Writer and director Denis Villeneuve’s latest feature film starts with a beautiful opening shot that goes from a lovely pastoral Middle East scene into a room in a undisclosed building where young boys are waiting to have their heads shorn. A wee lad is coming to the end of what we used to call a severe haircut and stares straight into the camera with a look your never forget. This short scene, accompanied by the Radio Head track You and Whose Army, becomes entirely clear at the end of the film increasing its potency. We move quickly to an office in Quebec Canada, in this room are three people, Jean Lebel (Remy Gerard) a notary and the twins Jeanne and Simon Marwan (Melissa Desormeaux-Poulin and Maxim Gaudette) who are there for the reading of the will of their recently deceased mother, Nawal Marwen (Lubna Azabel). They are handed two sealed envelopes and informed of the funeral instructions laid down by her, and told that her wishes must be followed explicitly. She is to be buried face down, naked, with no memorial or headstone unless certain conditions are met. The sealed envelopes are to be delivered by hand to their father, who they understood to be dead, and an elder brother they had no idea existed. This task leads them to a fictionalized Middle Eastern Country and their journey enlightens them about their mother’s enthralling life, about which they had no previous inclination.

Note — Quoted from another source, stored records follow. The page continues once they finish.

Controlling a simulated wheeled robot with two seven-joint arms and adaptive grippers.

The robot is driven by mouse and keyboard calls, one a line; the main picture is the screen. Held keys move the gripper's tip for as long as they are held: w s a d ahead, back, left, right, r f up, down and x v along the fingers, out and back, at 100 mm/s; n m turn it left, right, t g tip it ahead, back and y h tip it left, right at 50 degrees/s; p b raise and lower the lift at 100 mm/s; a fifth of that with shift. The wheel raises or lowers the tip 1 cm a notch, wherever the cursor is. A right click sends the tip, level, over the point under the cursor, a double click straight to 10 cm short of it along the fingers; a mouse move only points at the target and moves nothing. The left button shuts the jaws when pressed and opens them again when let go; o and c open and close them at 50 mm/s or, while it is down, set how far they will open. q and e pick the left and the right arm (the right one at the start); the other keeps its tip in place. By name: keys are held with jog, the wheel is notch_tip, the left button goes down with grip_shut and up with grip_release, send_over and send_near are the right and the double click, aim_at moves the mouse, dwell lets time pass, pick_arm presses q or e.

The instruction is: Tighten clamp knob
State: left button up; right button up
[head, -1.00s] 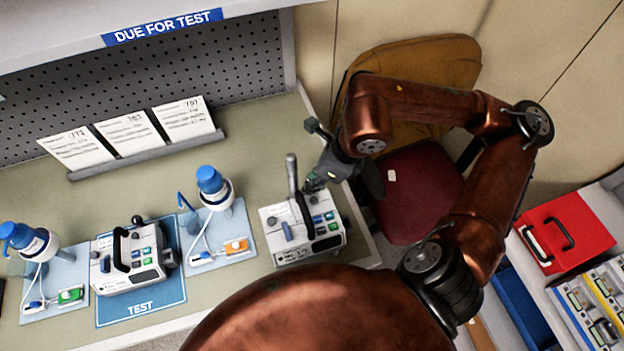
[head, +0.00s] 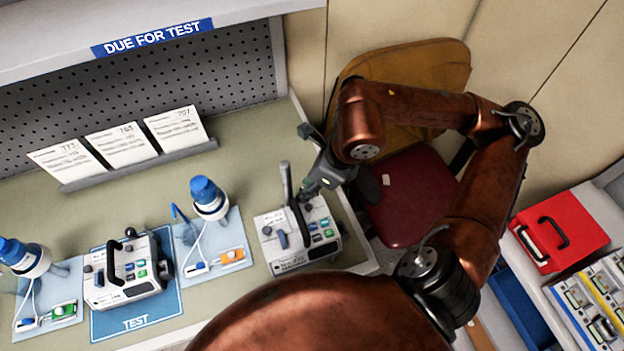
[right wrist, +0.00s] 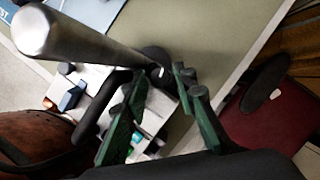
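A grey-white infusion pump (head: 297,258) stands at the bench's right end, with a dark carry handle and a thick metal pole (head: 287,182) rising from its clamp. It also shows in the right wrist view, with the pole (right wrist: 80,40) crossing the upper left. A dark round clamp knob (right wrist: 157,56) is by the pole's far end. My right gripper (head: 309,190) is over the pump's back right side. In the right wrist view its green fingers (right wrist: 160,80) are apart, with the knob just beyond and between the tips. Contact cannot be told. My left gripper is not in view.
A second pump (head: 125,270) stands on the blue TEST mat (head: 136,323), between two pale blue trays (head: 232,268) with blue-capped devices. A card rack (head: 140,165) stands behind. To the right are a dark red chair (head: 408,200) and a red case (head: 565,232).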

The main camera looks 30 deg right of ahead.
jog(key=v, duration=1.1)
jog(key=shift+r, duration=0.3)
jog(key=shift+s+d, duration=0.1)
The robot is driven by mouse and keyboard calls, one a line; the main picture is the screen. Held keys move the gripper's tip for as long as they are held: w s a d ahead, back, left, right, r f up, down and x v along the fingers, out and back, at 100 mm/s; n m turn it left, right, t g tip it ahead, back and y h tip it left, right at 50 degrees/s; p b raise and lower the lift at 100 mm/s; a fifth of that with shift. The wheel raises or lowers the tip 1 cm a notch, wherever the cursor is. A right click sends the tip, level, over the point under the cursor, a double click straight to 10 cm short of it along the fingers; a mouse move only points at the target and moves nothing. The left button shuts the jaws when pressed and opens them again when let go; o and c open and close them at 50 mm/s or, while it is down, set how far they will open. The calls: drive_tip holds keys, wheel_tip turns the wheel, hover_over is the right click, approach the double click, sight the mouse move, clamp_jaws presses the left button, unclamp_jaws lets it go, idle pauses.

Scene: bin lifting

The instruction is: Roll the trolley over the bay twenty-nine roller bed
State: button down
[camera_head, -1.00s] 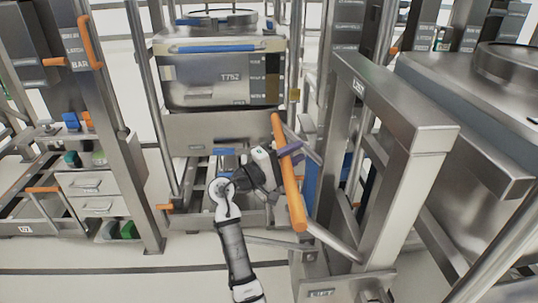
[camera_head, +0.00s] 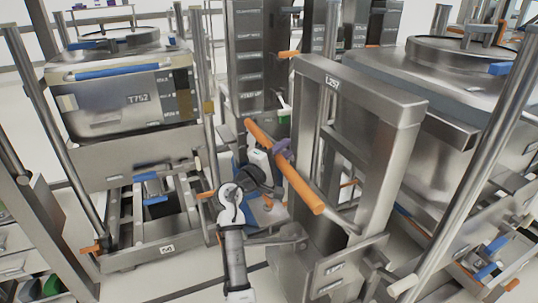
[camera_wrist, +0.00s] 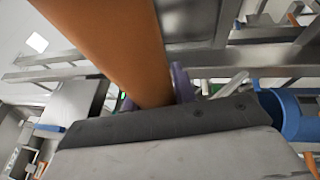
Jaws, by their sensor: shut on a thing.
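My gripper (camera_head: 276,152) is shut on an orange handle bar (camera_head: 298,182) in the middle of the head view. The bar slopes down to the right and is fixed to the trolley (camera_head: 386,104), a tall grey metal frame labelled L257. In the wrist view the orange bar (camera_wrist: 112,38) runs up and away from the dark jaw edge, with a purple fingertip beside it. The trolley's lower part is partly hidden by the bar and my arm. I cannot tell which part here is the bay twenty-nine roller bed.
A bin marked T752 (camera_head: 125,100) rests on a metal frame (camera_head: 150,255) at the left. A large metal vessel (camera_head: 430,130) stands close behind the trolley at the right. A grey panelled column (camera_head: 258,75) rises behind the bar. Little floor shows clear.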

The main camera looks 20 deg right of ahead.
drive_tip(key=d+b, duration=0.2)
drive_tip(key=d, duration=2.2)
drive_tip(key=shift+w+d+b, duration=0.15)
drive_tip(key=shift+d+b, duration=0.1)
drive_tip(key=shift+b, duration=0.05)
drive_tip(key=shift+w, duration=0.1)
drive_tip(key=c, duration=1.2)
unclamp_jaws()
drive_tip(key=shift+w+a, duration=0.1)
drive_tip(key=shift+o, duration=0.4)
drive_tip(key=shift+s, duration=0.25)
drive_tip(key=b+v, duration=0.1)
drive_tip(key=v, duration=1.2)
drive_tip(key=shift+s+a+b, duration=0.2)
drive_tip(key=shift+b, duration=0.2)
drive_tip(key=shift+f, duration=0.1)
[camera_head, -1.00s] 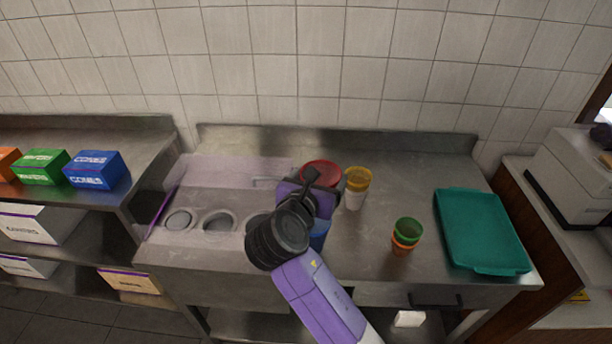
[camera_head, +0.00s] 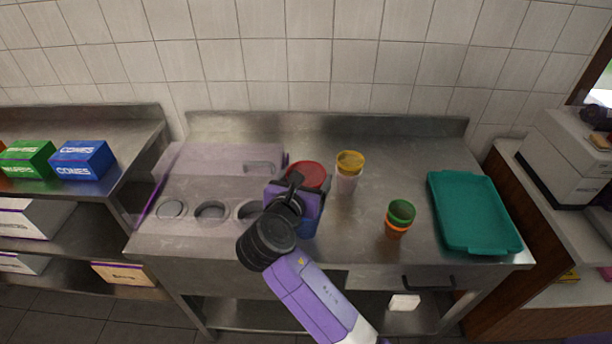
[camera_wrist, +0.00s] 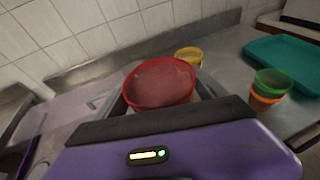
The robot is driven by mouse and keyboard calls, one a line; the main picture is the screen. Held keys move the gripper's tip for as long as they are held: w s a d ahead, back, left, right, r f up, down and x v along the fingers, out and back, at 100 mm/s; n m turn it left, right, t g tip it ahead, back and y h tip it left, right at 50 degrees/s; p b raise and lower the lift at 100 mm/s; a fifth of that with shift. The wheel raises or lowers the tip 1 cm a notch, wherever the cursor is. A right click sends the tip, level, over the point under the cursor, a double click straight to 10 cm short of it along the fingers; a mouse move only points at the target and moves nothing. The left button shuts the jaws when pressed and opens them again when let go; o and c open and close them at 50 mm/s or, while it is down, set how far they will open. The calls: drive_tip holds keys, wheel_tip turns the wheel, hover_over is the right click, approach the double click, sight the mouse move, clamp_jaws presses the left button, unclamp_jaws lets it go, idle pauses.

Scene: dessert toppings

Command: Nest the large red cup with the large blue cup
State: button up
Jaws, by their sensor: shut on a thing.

|Brother and Sister study their Mothers will.|
Adapted by Villeneuve from Wajdi Mouawad’s three and a half hour stage play called Scorched, Incendies (2010) is shown in flashbacks between modern day and the 1970’s and 80’s war torn Middle East where we are told a civil war is taking place between the Muslims and the Christians allegedly based on the Lebanese civil war that was taking place during that period.
This extremely powerful film has the most intriguing and complex narrative, almost like a detective story, a thriller or a Greek tragedy that reveals it’s hidden secrets gradually. A film helped by its wonderful central female character, strongly portrayed by Lubna Azabel (Coriolanus 2011) mainly seen in flashback. The French-Canadian director also used non-professional’s that had actually experienced some of the brutal incidents seen in the film, giving the screenplay an authenticity.